+++ DATA EXTRACT +++

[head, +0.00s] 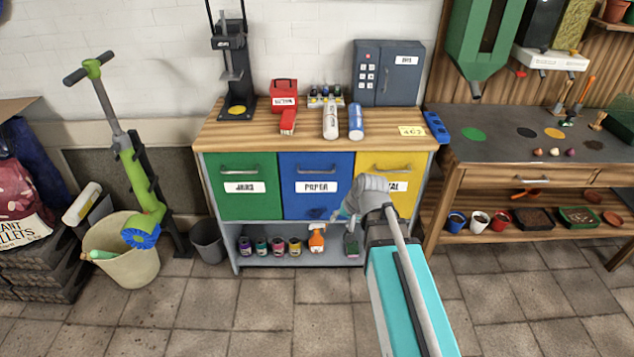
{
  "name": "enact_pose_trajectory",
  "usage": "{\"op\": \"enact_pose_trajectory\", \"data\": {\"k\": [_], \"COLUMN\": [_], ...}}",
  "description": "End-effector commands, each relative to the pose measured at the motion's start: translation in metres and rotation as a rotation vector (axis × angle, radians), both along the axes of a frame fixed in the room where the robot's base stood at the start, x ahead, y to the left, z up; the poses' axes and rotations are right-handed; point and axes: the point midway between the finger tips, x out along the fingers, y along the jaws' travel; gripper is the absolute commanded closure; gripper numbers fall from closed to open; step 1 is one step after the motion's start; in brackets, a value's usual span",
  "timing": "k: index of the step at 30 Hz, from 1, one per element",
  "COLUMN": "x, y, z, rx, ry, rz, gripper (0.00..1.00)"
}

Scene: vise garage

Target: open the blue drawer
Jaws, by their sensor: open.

+++

▶ **DESCRIPTION OF THE TASK**
Quote the data above in full and without alteration; skip the pictures.

▶ **ANSWER TO THIS PROBLEM**
[head, +0.00s] 
{
  "name": "enact_pose_trajectory",
  "usage": "{\"op\": \"enact_pose_trajectory\", \"data\": {\"k\": [_], \"COLUMN\": [_], ...}}",
  "description": "End-effector commands, each relative to the pose measured at the motion's start: translation in metres and rotation as a rotation vector (axis × angle, radians), both along the axes of a frame fixed in the room where the robot's base stood at the start, x ahead, y to the left, z up; the poses' axes and rotations are right-handed; point and axes: the point midway between the finger tips, x out along the fingers, y along the jaws' travel; gripper is the absolute commanded closure; gripper numbers fall from closed to open; step 1 is one step after the motion's start; in brackets, a value's usual span",
  "timing": "k: index of the step at 30 Hz, from 1, one per element",
  "COLUMN": "x, y, z, rx, ry, rz, gripper (0.00..1.00)"
}

Scene: vise garage

Target: open the blue drawer
Jaws, by their sensor: open.

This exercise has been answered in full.